If you have a router, you can turn on shaping to the bandwidth the link
will support.

-Blake


On Tue, Aug 27, 2013 at 12:11 PM, Nick Olsen <nick@flhsi.com> wrote:

> I do indeed have stats for "TX Pause Frames" And they do increment.
> However, Our router is ignoring them since it doesn't support flow control.
>
> I guess my next question would be. In the scenario where we insert a
> switch between the radio and the router that does support flow control. Are
> we not only moving where the overflow is going to occur? Will we not see
> the router still burst traffic at line rate toward the switch, Which then
> buffer overflows sending to the radio on account of it receiving pause
> frames?
>
>
> Nick Olsen
> Network Operations
> (855) FLSPEED  x106
>
>
>
> ------------------------------
> *From*: "Tim Warnock" <timoid@timoid.org>
> *Sent*: Tuesday, August 27, 2013 1:08 PM
> *To*: "Blake Dunlap" <ikiris@gmail.com>, "nick@flhsi.com" <nick@flhsi.com>
> *Cc*: "nanog@nanog.org" <nanog@nanog.org>
> *Subject*: RE: TCP Performance
>
>
> > Regardless, your problem looks like either tail drops or packet loss,
> which
> > you showed originally.
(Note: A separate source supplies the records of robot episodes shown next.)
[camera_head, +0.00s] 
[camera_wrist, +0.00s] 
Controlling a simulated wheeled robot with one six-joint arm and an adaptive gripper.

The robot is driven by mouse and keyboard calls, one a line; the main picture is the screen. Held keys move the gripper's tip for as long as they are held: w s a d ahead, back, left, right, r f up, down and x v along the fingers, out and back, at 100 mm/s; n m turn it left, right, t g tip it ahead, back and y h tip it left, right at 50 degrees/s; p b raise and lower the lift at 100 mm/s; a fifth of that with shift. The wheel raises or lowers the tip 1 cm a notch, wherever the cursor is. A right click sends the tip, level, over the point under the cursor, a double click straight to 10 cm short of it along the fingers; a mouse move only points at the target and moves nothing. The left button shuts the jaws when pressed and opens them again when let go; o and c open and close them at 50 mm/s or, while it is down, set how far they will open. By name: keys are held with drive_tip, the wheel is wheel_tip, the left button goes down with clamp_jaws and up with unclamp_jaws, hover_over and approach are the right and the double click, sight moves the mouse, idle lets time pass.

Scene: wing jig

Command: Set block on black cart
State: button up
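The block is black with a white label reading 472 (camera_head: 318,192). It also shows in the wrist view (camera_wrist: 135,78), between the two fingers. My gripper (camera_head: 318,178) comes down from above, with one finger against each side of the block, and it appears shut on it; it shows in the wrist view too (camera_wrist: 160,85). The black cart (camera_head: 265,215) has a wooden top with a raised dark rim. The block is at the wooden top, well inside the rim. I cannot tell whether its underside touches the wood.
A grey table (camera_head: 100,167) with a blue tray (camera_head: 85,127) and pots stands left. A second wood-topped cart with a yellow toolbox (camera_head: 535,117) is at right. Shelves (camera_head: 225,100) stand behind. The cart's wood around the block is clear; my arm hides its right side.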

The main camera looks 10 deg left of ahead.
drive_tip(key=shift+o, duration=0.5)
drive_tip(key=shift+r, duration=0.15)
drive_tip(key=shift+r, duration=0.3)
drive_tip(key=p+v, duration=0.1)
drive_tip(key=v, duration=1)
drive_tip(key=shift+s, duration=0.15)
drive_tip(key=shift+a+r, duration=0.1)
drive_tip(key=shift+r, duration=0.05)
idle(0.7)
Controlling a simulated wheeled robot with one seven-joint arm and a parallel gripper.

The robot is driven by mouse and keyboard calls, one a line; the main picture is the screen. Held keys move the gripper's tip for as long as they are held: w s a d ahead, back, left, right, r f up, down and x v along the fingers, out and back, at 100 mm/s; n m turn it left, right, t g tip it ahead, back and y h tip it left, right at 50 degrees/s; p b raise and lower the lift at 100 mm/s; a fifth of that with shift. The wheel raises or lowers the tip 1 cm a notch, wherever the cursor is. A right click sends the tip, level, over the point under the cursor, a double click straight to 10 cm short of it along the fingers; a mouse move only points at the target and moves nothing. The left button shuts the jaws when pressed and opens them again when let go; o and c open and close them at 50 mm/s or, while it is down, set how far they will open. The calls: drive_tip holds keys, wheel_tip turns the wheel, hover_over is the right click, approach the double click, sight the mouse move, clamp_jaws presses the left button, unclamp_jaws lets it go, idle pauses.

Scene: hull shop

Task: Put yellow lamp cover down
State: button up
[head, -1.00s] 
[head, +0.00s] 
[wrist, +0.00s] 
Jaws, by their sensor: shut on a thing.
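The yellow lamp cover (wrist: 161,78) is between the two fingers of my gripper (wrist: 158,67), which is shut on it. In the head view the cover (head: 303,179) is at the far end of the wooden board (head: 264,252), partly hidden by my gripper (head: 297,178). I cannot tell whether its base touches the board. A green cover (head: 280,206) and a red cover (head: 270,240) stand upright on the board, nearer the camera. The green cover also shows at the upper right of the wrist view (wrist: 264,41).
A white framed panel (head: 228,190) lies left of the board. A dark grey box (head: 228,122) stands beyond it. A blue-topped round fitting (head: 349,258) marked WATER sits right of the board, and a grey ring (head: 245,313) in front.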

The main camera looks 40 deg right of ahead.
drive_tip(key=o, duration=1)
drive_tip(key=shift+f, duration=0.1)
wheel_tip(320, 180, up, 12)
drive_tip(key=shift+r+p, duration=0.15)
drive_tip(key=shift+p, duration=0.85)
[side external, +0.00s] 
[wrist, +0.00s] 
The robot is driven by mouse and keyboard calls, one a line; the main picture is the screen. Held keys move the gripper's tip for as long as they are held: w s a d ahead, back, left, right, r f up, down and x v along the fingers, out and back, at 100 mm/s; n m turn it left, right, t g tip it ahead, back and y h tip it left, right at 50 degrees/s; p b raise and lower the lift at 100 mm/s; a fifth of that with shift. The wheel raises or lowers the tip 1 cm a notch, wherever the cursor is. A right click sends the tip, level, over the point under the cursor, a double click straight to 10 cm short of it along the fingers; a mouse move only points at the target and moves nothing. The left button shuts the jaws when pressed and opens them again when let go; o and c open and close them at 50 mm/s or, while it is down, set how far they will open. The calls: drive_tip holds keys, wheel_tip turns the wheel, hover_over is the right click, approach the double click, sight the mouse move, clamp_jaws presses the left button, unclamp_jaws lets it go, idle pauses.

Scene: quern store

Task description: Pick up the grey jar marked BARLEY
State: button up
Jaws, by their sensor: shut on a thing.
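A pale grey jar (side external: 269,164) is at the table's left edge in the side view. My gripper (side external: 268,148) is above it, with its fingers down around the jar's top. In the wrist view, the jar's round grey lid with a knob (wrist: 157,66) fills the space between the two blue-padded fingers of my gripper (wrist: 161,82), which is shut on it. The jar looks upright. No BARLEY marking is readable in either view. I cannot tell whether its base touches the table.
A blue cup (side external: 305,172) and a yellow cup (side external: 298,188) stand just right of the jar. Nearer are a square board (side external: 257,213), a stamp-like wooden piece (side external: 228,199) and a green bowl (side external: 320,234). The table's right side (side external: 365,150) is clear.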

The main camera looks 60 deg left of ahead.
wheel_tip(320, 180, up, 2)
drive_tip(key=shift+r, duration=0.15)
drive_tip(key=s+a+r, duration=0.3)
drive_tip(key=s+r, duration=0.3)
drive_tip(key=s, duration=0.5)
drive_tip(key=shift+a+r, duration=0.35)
The task is to find out where this is occurring,
> and
> > which of the two it is. If you want to confirm what is going on, there
> are
> > some great bandwidth calculators on the internet which will show you what
> > bandwidth you can get with a given ms delay and % packet loss.
> >
> > As far as flow control, its really outside the scope. If you ever need
> flow
> > control, there is usually a specific reason like FCoE, and if not, it's
> > generally better to just fix the backplane congestion issue if you can,
> > than ever worry about using FC. The problem with FC isn't node to node,
> its
> > when you have node to node to node with additional devices, it isn't
> smart
> > enough to discriminate, and can crater your network 3 devices over when
> it
> > would be much better to just lose a few packets.
> >
> > -Blake
>
> In my experience - if you're traversing licenced microwave links as
> indicated flow control will definitely need to be ON.
>
> Check the radio modem stats to confirm but - if you're seeing lots of
> drops there you're overflowing the buffers on the radio modem.